This is a different concept than adding/swapping individual modules in the vehicle itself.

But regarding the concept of a trailer, I suspect that the high cost for the product for the minimum gain it not justifiable for the average consumer. That is you're trying to solve a problem in an inefficient and not profitable manner. (Who wants a trailer of batteries parked in their garage 99% of the time just to have a slightly lighter car?)

> Many EVs have already taken the step of making the charge port bidirectional so that the expensive battery in an EV can be used to provide power during an outage or to balance the load on the grid, and that is a far, far more complicated problem than accepting power from an external battery pack through the charge port while the vehicle is operating.

I understand that, but either you want a trailer or you want internal swappable/addable modules which both economically in my opinion seem of little benefit over engineering better cars with newer/better battery technology and stronger/lighter material.

Additionally, I didn't even mention the annoyance of engineering integrating the heating & cooling system for the modules themselves.

Better energy density batteries & better materials (or smarter manufacturing) make more sense to me than trying to make individual modules for a car swappable or asking people to drive around with a trailer they would use so infrequently that it would not justify the cost to them (not to mention most people don't know how to drive with one properly anyways).


A battery trailer might affect the speed limit your allowed to drive.

But it would be cool to just rent the extra 500km when needed :)


Speed limits for towing smaller trailers mostly derive from safety concerns about overloaded or imbalanced trailers being unstable at high speeds. A battery-only trailer with little or no cargo space, designed and certified in conjunction with specific tow vehicles, could easily be safe enough to operate at highway speeds.

I think the main reason why we don't see anyone seriously pursuing the battery trailer idea is that it would be an expensive niche product. It would have to be mostly a rental-only product, and offer few advantages over simply renting a more suitable vehicle.


Obviously a trailer would not be a clever idea, but Nio already has cars with swappable batteries, for short distances you could just install a battery pack which is maybe 20% battery and 80% empty space

https://www.youtube.com/watch?v=hNZy603as5w


It’s enough of a pain in the ass to swap summer and winter tires, and that’s something that (some) people only do twice a year. I can’t imagine people wanting to swap battery packs (either themself or by making an appointment at a service center) before and after every long trip.

Ideally they could just come to my home or workplace and swap the batteries out there while I am doing something else (if it is going to take longer than 30 mins)

If it’s faster than filing up, why not.

It won't be.

Low effort reply, really, try to put in some arguments at least.
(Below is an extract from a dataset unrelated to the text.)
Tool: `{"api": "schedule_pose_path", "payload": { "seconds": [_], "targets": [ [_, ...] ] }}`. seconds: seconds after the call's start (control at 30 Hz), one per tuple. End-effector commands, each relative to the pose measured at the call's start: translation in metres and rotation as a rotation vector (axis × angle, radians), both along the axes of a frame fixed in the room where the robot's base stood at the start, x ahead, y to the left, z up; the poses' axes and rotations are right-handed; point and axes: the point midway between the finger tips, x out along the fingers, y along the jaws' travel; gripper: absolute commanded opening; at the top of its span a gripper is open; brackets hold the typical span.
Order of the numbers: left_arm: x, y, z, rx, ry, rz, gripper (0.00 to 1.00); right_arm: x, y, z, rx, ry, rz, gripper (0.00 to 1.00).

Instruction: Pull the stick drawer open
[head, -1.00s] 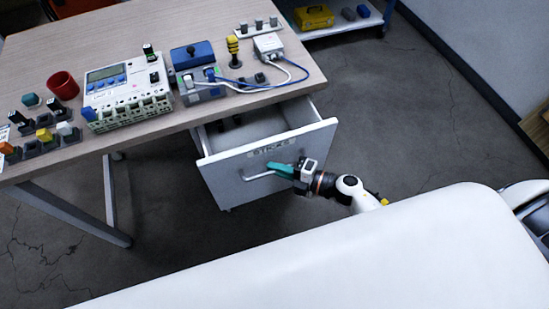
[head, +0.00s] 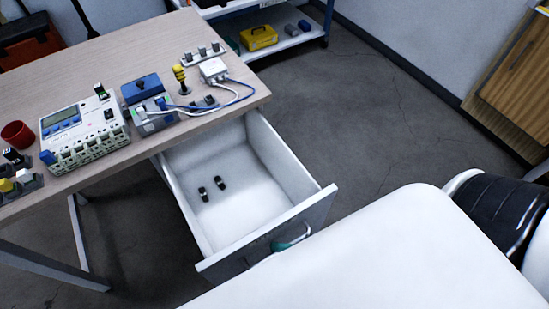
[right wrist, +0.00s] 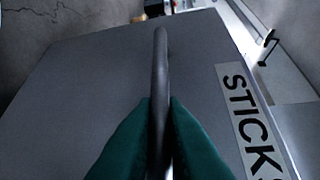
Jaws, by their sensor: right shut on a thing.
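The stick drawer (head: 235,205) is pulled well out from under the table in the head view. Two small dark sticks (head: 212,188) lie inside it. In the right wrist view its grey front (right wrist: 80,90) carries a label reading "STICKS" (right wrist: 248,125). My right gripper (right wrist: 160,125) has green fingertips shut on the drawer handle (right wrist: 161,65), one on each side of the bar. In the head view my right gripper (head: 293,240) shows only as a bit of green at the drawer front; my white body hides the rest. My left gripper is not in view.
The wooden table (head: 130,50) holds a white device with a display (head: 85,130), a blue-topped box (head: 145,95), a yellow-and-black part (head: 180,78) and a red cup (head: 17,134). A shelf with a yellow case (head: 258,38) stands behind. Floor right of the drawer is clear.

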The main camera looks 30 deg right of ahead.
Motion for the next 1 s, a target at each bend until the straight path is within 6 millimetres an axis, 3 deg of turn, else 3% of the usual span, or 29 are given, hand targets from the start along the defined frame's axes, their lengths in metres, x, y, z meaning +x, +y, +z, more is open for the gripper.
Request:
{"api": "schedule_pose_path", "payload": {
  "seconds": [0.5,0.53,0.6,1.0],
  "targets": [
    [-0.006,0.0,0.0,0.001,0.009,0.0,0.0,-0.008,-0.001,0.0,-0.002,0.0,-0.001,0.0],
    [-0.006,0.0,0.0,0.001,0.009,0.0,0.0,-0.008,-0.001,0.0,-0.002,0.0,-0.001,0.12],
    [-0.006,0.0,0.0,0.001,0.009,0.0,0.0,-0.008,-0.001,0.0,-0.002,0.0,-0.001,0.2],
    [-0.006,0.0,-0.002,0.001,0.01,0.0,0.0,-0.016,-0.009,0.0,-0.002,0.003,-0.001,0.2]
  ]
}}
https://news.ycombinator.com/newsguidelines.html


Both upthread replies seem to evidence approximately the same level of effort to me; "It won't be faster" isn't wildly less effort than "what if it will be faster?"
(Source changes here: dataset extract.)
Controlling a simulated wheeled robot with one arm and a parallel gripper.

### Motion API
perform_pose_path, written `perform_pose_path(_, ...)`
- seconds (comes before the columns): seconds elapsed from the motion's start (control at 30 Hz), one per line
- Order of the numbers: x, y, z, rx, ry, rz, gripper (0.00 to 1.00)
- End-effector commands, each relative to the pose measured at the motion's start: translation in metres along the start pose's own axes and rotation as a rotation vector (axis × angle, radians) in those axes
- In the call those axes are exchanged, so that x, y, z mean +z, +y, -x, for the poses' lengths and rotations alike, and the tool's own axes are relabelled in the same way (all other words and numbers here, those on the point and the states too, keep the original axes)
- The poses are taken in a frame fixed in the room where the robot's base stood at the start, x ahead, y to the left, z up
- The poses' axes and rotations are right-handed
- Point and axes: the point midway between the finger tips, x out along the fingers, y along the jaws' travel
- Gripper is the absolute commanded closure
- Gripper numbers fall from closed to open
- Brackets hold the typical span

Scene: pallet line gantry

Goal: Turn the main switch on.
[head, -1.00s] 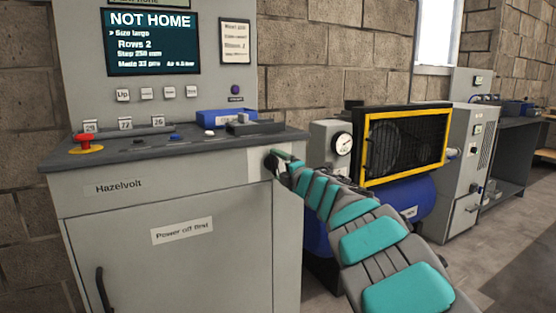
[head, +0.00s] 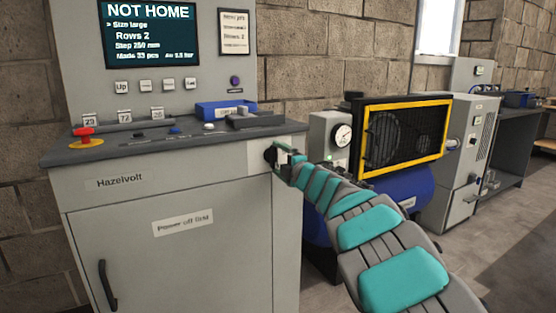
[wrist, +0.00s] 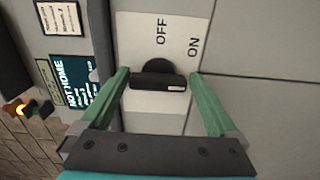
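The main switch is a black rotary knob with a bar handle (wrist: 158,82) on a pale plate (wrist: 145,30) marked OFF and ON in the wrist view. The bar lies crosswise there, with a small white mark near its right end. In the head view the switch (head: 270,155) is a dark shape on the grey cabinet's (head: 180,260) upper right front, partly hidden by my gripper (head: 280,157). My gripper (wrist: 160,78) is open, one green finger at each end of the bar. I cannot tell whether the fingers touch it.
The cabinet's top carries a red stop button (head: 84,135), a blue tray (head: 225,109) and small controls. Its screen (head: 150,35) reads NOT HOME. A blue compressor (head: 410,190) with a yellow-framed guard (head: 405,140) stands close to the right of my arm.

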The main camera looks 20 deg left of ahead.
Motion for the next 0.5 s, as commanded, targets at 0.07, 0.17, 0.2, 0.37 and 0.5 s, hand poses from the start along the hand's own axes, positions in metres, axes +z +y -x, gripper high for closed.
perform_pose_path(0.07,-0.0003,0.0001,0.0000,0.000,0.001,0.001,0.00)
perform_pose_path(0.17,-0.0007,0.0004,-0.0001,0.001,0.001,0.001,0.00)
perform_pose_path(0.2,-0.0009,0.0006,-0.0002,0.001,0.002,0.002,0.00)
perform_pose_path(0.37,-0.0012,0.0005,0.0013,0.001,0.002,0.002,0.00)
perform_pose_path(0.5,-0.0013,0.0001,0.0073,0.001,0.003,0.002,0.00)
Nio has fewer Nio battery swap stations operating in the entire world than just the state of New Jersey has filling stations (not dispensers, entire stations).

Nothing in the video above made me think "oh wow, that looks like that process will be a lot faster than filling up!" and several segments made it seem like there would be more time involved in just getting the car into and out of the battery replacement service bay than filling up takes. (Nio's claim of a 2.5-3 minute battery swap seems to be measuring only the swap time while the car is stopped in the bay.)

That's all before we consider the travel time to one of the stations (which is unlikely to be as close to your trip as a typical filling station because of the rarity of stations), time waiting for the car [or cars] in front of you to complete their swap (which if Nios ever became popular would likely be longer than waiting for one of the typically eight or more dispensers to free up at a filling station), nor to account for the "all long range batteries are out of stock at this location, because it's the Friday before Christmas and everyone is road tripping to visit family" NACKs that are liable to occur in a Nio-only battery swap system.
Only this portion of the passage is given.